The executive committee of South Africa's ruling party, the African National Congress (ANC), decided to stand by President Cyril Ramaphosa following emergency meetings on Monday after an independent panel recommended he face an impeachment inquiry over the "Farmgate" scandal.
Why it matters: Ramaphosa made up his mind to resign last Thursday before his allies convinced him to fight it out, the Mail and Guardian reports.
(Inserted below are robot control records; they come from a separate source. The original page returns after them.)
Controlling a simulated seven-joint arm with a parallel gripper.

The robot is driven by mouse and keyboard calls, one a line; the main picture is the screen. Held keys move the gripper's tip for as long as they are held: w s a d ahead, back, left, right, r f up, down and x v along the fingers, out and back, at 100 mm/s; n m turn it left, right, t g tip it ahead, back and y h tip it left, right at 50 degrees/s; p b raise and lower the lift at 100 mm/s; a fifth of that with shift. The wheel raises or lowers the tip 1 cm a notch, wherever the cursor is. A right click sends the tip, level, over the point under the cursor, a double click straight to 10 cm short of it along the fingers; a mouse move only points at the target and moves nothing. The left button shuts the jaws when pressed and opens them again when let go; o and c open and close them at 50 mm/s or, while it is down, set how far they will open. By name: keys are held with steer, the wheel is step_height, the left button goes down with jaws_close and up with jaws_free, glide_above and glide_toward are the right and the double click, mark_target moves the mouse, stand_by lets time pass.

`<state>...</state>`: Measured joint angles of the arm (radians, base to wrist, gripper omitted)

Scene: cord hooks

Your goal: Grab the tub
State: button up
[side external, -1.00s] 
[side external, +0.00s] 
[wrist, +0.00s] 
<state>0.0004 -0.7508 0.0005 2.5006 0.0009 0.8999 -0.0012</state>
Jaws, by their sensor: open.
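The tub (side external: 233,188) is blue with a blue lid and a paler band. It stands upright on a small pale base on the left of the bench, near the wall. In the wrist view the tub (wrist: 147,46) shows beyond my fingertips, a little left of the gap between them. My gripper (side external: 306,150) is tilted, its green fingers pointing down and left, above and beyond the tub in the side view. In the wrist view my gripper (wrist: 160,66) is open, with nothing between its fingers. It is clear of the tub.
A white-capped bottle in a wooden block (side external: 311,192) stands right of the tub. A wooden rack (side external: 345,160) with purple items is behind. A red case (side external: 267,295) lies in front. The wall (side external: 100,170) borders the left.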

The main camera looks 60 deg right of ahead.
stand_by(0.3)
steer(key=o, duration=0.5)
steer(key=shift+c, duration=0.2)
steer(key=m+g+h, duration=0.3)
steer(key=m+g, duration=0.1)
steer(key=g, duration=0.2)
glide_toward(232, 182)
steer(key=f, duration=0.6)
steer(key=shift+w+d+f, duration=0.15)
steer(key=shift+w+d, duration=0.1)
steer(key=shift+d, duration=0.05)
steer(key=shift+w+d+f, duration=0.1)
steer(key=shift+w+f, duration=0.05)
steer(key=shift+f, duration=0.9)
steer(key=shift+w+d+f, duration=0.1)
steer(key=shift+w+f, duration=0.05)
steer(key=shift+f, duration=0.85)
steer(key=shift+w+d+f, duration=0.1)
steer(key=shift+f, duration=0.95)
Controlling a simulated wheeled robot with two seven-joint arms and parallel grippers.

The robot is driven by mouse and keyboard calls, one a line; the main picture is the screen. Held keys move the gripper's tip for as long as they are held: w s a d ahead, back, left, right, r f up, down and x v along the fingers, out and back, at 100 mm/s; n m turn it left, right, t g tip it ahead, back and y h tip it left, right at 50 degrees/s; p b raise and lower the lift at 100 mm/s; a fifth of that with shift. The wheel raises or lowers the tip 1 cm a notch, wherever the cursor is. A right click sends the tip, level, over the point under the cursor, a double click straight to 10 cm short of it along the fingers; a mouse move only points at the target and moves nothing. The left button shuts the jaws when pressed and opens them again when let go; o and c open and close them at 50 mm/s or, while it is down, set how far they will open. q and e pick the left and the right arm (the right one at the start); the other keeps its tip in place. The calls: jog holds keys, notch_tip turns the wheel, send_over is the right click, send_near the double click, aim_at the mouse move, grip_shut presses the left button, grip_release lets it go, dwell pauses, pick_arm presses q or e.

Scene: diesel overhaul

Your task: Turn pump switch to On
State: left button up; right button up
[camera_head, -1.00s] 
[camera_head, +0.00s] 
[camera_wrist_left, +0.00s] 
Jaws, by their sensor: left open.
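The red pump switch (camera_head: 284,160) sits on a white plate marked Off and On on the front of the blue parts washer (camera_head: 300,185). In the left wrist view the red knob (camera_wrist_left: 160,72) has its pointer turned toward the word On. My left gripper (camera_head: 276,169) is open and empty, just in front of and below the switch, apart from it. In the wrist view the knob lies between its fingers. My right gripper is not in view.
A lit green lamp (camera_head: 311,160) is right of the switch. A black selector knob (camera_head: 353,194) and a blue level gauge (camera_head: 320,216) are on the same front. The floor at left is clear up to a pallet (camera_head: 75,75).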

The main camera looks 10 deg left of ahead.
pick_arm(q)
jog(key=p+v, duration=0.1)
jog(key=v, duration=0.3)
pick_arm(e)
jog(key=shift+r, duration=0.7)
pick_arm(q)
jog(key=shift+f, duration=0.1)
He now seems likely to avoid impeachment, but he'll still have to navigate additional investigations and convince his fractured party to re-elect him as its leader at a nominating conference in two weeks.
How it happened: It emerged in June that in 2020 burglars allegedly stole a huge sum of cash that had been stuffed into a couch at Ramaphosa's private ranch.
That raised questions about where Ramaphosa got the money (he says it came from selling buffalo and was far less than the $4 million originally reported), why it was hidden in a couch, why it hadn't been declared, and why instead of reporting the theft he reportedly sent members of his security detail to track down the perpetrators.
The panel tasked with investigating the matter did not find Ramaphosa's explanations satisfactory, but ANC leaders instructed their lawmakers Monday to vote against impeachment, meaning he'll likely avoid becoming the first president ever impeached in South Africa.
Ramaphosa also asked the constitutional court to dismiss the report.
The big picture: Ramaphosa, a former confidante of Nelson Mandela who made a fortune in business before returning to politics, had been seen as a reformer in a party tainted by corruption scandals, and as the ANC's best chance of reversing its downward political slide ahead of the 2024 election.